Monday, May 14, 2012

Scared Shitless.


I am fucking scared. I am so scared of falling for a guy it's not even funny. I know how it is. I finally let myself fall in love but nobody is ever there to catch me. I'm scared of feeling shit for a guy. On Friday, I was texting this guy and he was like "It's 11:11" so i made a wish.... My wish was: For once in my life I want to be loved. not liked, not "checked out" not admired. I just want to be loved. All I need is a sign that it's possible for someone to possibly love me. There is much more meaning to that wish than you could think. I might be attractive, hell i could have the perfect body, but that's not ever enough. I want to know what it is like to be loved. To feel amazingly comfortable and attractive around someone. Shit, I always doubt love. Like does that shit even exist? I thought I felt it like twice. If felt different, but I learned that's not love.

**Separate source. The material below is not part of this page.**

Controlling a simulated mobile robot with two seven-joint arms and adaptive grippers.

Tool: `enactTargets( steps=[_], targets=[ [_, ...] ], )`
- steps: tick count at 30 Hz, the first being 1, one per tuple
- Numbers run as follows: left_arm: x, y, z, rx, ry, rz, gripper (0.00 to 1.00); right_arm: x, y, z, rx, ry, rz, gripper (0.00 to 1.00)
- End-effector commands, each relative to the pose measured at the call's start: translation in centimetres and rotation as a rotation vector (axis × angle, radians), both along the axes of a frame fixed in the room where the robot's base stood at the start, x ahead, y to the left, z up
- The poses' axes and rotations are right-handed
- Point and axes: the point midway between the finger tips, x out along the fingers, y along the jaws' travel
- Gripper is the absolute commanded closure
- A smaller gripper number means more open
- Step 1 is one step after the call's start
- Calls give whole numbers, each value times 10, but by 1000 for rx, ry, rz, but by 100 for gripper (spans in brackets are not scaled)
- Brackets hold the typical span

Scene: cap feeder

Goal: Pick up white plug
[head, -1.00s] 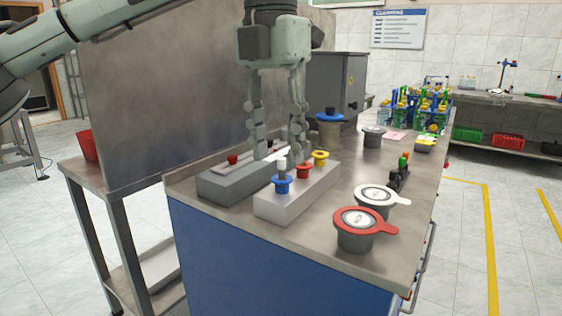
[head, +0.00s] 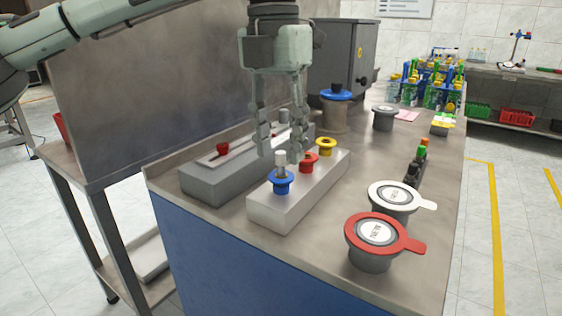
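A small white plug (head: 280,157) stands upright on top of a blue flanged cap (head: 280,181). The cap sits at the near end of a light grey block (head: 270,211) on the bench. My left gripper (head: 278,156) points down over this block with its two fingers apart. The white plug shows between the fingertips in the picture. I cannot tell whether either finger touches it. My right gripper is not in view.
A red cap (head: 309,163) and a yellow cap (head: 326,146) share the block. Beside it is a darker grey feeder (head: 210,183) with a red plug (head: 222,149). Red-rimmed (head: 370,262) and white-rimmed (head: 392,203) cups stand at right. A tall panel (head: 150,85) stands behind.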

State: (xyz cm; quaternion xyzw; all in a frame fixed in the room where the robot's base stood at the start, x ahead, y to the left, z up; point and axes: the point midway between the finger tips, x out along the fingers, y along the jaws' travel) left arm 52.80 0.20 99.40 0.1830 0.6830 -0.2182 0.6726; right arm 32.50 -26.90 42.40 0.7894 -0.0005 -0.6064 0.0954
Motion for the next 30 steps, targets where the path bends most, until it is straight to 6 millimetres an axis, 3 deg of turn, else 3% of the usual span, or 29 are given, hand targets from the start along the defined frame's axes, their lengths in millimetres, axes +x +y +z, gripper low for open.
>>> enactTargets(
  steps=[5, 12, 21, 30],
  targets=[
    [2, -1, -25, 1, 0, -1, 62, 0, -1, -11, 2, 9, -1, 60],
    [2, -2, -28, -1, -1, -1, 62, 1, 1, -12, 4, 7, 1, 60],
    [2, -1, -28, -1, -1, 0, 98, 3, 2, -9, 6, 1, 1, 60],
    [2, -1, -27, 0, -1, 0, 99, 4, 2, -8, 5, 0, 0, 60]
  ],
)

Love isn't supposed to fucking hurt right? It's supposed to be fucking amazing, but it's not. How people say you have to work on relationships, and you have to do this and shit for stuff to work. Well what do you do when you're the only one trying to make things work? You drop all those fucking feelings and you walk away. It's horrible walking away knowing they won't even ask you to come back. Like it was never shit, like everything you ever fucking sacrificed and did for that other person didn't mean shit and it was a waste of time. How the fuck does someone expect the other person to be okay? Not only that, you walk away and they're mad. They're like "You're the one that walked away, you're the one that gave up." You don't give up on something that didn't exist. Don't fucking say it's my fault because I walked away, maybe you pushed me away. I don't fucking think it's fair that because of them, I can't believe in shit anymore. Because of you, I have this thicker shield, this bigger wall. I'm scared that maybe there is this perfect guy waiting to love me, but I have this huge ass wall I built to keep myself from getting hurt, that maybe I can't see him and I'm keeping him out. I wasn't like this, it's been so much change. I'm scared to be courageous again, I'm scared of love.